> [Given exercise]: From the records, pick out and copy each line containing "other".

Recorded robot episodes
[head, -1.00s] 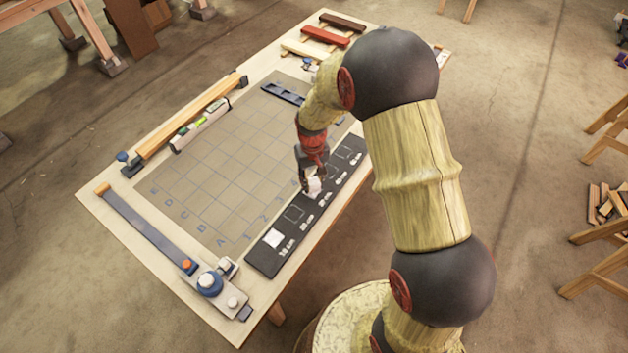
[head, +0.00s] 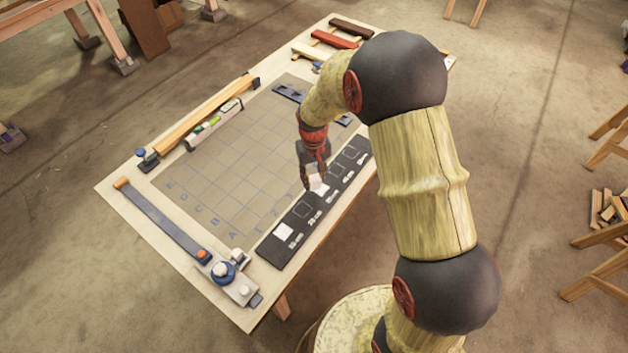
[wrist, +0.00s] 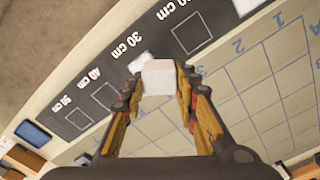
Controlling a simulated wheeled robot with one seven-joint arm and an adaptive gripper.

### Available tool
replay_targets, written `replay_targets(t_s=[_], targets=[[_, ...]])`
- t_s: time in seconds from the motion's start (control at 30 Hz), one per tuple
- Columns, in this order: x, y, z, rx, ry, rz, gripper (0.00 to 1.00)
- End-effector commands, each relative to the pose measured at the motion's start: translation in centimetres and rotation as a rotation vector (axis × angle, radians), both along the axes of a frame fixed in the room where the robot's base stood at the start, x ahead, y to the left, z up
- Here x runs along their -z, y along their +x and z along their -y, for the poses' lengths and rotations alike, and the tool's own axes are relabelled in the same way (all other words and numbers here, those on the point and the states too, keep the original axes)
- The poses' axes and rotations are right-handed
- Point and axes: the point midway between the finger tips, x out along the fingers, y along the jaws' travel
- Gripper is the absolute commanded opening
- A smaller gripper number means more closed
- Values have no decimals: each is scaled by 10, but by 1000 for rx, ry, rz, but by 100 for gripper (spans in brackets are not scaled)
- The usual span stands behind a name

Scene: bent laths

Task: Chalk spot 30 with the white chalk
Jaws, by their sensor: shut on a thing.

--

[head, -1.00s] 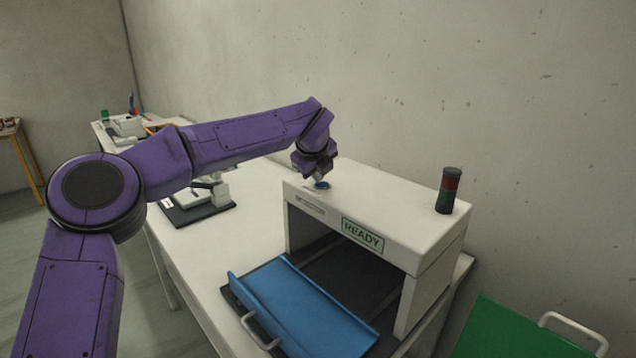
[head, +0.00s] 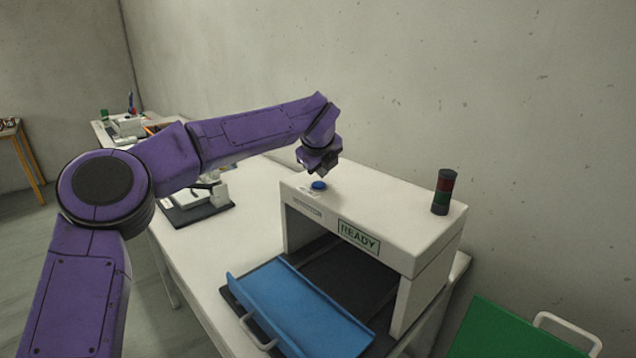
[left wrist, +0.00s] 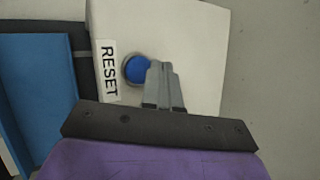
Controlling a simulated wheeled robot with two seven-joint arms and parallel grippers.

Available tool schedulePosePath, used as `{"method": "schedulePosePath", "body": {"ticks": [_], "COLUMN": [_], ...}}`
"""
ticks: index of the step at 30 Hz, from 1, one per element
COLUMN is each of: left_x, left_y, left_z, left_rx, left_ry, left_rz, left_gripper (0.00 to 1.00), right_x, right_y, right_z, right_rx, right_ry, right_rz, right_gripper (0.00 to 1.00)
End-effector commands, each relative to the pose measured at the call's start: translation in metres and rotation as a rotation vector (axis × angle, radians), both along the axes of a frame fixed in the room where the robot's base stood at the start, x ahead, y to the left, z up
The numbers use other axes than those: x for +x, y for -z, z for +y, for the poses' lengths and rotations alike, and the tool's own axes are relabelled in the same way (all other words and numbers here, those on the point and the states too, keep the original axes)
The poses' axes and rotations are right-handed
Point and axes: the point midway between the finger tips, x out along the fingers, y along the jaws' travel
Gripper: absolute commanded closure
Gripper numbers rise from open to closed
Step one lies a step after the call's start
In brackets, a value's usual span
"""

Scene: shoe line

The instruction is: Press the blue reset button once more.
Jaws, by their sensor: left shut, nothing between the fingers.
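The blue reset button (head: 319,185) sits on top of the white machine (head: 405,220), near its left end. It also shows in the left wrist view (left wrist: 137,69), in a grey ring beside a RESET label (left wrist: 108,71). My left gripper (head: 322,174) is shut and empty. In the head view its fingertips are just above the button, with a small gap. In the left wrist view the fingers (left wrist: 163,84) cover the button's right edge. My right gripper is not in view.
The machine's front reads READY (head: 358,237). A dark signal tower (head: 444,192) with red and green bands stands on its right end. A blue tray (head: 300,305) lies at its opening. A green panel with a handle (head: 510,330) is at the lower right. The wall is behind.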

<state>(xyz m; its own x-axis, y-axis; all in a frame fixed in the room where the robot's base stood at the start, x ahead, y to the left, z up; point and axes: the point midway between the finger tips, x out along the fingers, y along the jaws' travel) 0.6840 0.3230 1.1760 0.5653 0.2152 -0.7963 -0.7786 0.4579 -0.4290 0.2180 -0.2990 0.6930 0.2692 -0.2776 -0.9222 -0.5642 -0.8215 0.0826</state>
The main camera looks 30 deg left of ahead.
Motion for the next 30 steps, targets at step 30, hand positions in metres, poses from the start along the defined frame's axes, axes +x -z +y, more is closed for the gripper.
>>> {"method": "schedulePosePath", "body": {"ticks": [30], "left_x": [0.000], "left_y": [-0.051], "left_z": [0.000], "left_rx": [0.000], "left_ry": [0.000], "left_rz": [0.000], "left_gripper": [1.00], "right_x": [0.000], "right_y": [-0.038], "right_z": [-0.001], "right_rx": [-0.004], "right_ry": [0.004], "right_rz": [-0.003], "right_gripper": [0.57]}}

> [Result]:
- Here x runs along their -z, y along their +x and z along their -y, for the poses' lengths and rotations alike, and the tool's own axes are relabelled in the same way (all other words and numbers here, those on the point and the states too, keep the original axes)
The numbers use other axes than those: x for +x, y for -z, z for +y, for the poses' lengths and rotations alike, and the tool's own axes are relabelled in the same way (all other words and numbers here, those on the point and the states too, keep the original axes)

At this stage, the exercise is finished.